14. A downhole apparatus comprising: a set of slips for maintaining
the tool in an axial location in a wellbore, the slips flow
actuated and maintained in a set position due to a first upward
force applied to the tool in the wellbore; and a tool for
performing a downhole task, the apparatus including a locking
system to prevent premature actuation of the tool, the locking
system unlocked by an additional upward force applied to the tool
in the wellbore while the slips remain set.

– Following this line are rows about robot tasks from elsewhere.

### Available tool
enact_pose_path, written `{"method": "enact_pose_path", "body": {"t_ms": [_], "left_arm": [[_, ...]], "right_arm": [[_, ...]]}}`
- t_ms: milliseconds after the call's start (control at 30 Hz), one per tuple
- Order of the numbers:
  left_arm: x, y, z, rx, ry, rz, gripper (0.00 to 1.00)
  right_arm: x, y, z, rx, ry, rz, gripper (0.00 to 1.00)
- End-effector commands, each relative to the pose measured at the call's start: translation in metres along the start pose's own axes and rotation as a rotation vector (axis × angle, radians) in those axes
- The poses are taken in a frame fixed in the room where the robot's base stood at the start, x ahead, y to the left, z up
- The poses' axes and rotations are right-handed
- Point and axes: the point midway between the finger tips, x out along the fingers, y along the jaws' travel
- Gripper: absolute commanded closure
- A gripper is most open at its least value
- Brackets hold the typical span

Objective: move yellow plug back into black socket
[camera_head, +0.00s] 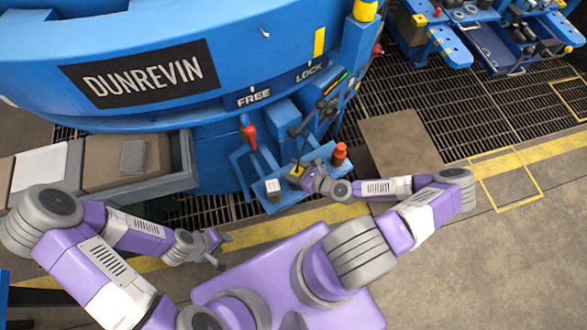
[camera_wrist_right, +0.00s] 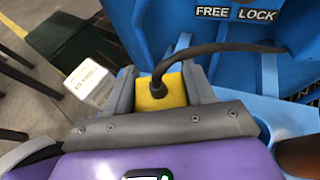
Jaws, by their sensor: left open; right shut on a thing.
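The yellow plug (camera_wrist_right: 172,92) sits between the two grey fingers of my right gripper (camera_wrist_right: 161,84) in the right wrist view, with a thick black cable running from it to the right. In the head view the right gripper (camera_head: 307,178) is over the blue shelf of the machine, and the plug (camera_head: 297,170) shows as a small yellow spot. I cannot clearly pick out the black socket; the gripper may hide it. My left gripper (camera_head: 217,249) is open and empty, above the floor left of my base.
A white block (camera_head: 273,187) and an orange-red cylinder (camera_head: 340,152) stand on the blue shelf (camera_head: 284,203) on either side of the right gripper. A red-handled lever (camera_head: 249,136) rises behind. A grey-edged bench (camera_head: 187,160) is at left. Open floor lies at right.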

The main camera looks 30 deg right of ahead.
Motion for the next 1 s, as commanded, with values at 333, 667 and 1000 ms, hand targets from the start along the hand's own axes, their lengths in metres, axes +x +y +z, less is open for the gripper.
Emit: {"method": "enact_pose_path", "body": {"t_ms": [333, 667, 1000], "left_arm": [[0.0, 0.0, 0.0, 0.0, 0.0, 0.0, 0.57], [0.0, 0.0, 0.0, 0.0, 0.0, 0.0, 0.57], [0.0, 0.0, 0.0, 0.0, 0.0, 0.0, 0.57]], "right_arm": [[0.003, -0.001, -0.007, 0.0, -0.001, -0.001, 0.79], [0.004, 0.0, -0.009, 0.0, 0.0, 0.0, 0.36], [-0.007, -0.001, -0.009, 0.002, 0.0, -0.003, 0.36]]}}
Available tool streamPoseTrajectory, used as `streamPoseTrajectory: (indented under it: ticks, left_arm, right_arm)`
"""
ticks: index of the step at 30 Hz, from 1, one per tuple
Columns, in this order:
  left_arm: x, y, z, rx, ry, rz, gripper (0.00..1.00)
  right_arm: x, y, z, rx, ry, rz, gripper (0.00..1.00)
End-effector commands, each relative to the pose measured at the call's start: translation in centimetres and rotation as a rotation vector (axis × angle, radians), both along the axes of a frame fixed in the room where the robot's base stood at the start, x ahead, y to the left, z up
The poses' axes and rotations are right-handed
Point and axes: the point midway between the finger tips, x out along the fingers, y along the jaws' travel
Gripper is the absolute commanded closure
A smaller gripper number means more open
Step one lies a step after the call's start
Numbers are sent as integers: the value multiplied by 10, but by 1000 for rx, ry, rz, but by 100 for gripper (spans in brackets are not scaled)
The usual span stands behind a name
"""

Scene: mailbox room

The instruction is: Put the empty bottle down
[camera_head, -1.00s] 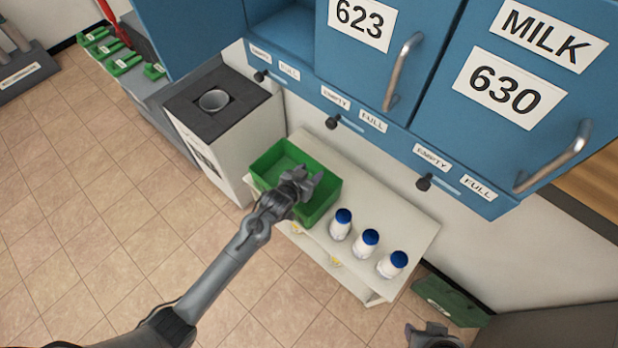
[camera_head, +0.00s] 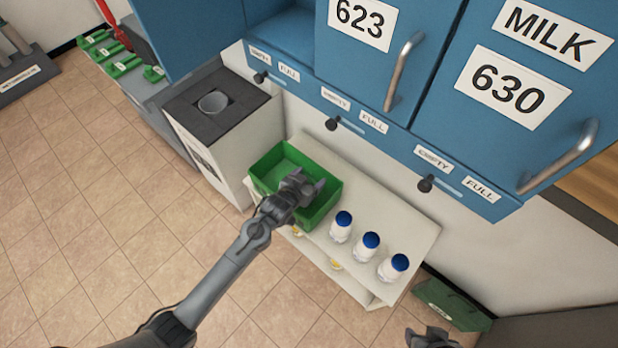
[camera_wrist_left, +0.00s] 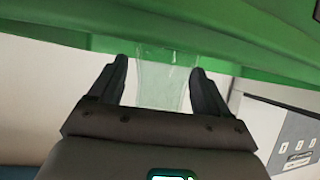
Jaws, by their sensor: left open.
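My left gripper (camera_head: 310,184) is over the right part of the green crate (camera_head: 267,190), which stands on the white shelf unit. In the left wrist view its jaws are open, with a clear, empty-looking bottle (camera_wrist_left: 163,82) between the fingers and the green crate wall (camera_wrist_left: 230,45) behind it. Whether the bottle touches a finger or the crate floor I cannot tell. In the head view the bottle is not visible behind my gripper. My right gripper (camera_head: 430,338) shows only partly at the bottom edge; its jaws are unclear.
Three white bottles with blue caps (camera_head: 366,246) stand on the shelf unit (camera_head: 410,222) right of the crate. Blue lockers (camera_head: 420,100) with handles overhang behind. A grey-topped bin (camera_head: 235,112) stands left.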

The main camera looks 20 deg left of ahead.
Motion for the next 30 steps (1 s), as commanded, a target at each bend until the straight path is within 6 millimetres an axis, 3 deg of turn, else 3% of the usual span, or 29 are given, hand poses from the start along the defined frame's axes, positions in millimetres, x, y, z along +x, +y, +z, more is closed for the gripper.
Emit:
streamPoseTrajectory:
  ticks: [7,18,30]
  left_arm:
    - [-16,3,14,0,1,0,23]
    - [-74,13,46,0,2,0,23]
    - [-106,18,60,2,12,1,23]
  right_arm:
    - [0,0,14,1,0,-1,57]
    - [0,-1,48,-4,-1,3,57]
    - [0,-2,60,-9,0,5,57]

15. A locking system for a downhole tool comprising: a first
portion including a collet sleeve having a plurality of
displaceable members, a second portion disposed around the first
portion, the second portion including a collet housing; a locked
position wherein axial movement between the members is prevented;
and an unlocked position wherein axial movement between the members
is permitted and wherein the displaceable members of the collet
sleeve are displaced in the unlocked position, the displaceable
members each including a tab formed on an outer surface thereof,
each tab including a lower tab angle and the collet housing
including an upset formed on an inner surface thereof, the upset
including an upper angled surface constructed and arranged to
matingly contact the lower tab angles of the displaceable members
in the locked position.
16. The locking system of claim 15, wherein moving the system from
the locked to the unlocked position requires enough upward movement
of the second portion relative to the first position for the upper
angled surface of the upset to move past the lower tab angles,
thereby deflecting the displaceable members inwards a first
distance and permitting axial movement between the sleeve and the
housing.
17. The locking system of claim 16, wherein after the system is
unlocked, the displaceable members are deflected a second
additional distance.
18. The locking system of claim 17, wherein movement from the
locked to the unlocked position requires a first higher force and
movement from the unlocked to the locked position requires a second
lesser force.
Description
BACKGROUND
Field
[0001] Embodiments described herein generally relate to a wellbore
apparatus for setting a downhole tool. More particularly, the
embodiments relate to an apparatus and methods for setting a packer
downhole.
Description of the Related Art
[0002] Downhole operations are often accomplished with multiple
tools on a single work string. Depending on the operation required,
the tools are operated in a predetermined sequence. In some
instances, it is necessary to ensure one tool does not operate
prematurely. There is a need for a downhole mechanism to prevent
inadvertent or premature operation of a tool. More specifically,
there is a need to prevent inadvertent or premature setting of a
downhole packer.
SUMMARY
[0003] The present disclosure generally relates to a locking system
for a downhole tool comprising a first portion having a plurality
of displaceable members, a second portion disposed around the first
portion; a locked position wherein axial movement between the
members is prevented; and an unlocked position wherein axial
movement between the members is permitted. In one embodiment, the
invention includes a downhole tool comprising a set of slips for
maintaining the tool in an axial location in a wellbore. The slips
are flow-actuated initially and then maintained in a set position
due to a first upward force applied to the tool in the wellbore. A
packer for sealing an annular area around the tool includes a
locking system actuated by an additional upward force applied to
the tool in the wellbore. In one embodiment, the tool is used in
connection with a cutting tool to sever and remove a section of a
tubular string lining the wellbore.
BRIEF DESCRIPTION OF THE DRAWINGS
[0004] So that the manner in which the above recited features of
the present disclosure can be understood in detail, a more
particular description of the disclosure, briefly summarized above,
may be had by reference to embodiments, some of which are
illustrated in the appended drawings. It is to be noted, however,
that the appended drawings illustrate only typical embodiments of
this disclosure and are therefore not to be considered limiting of
its scope, for the disclosure may admit to other equally effective
embodiments.
[0005] FIG. 1 is a front view of a tool according to one embodiment
of the invention.
[0006] FIG. 2 is a section view of the tool of FIG. 1.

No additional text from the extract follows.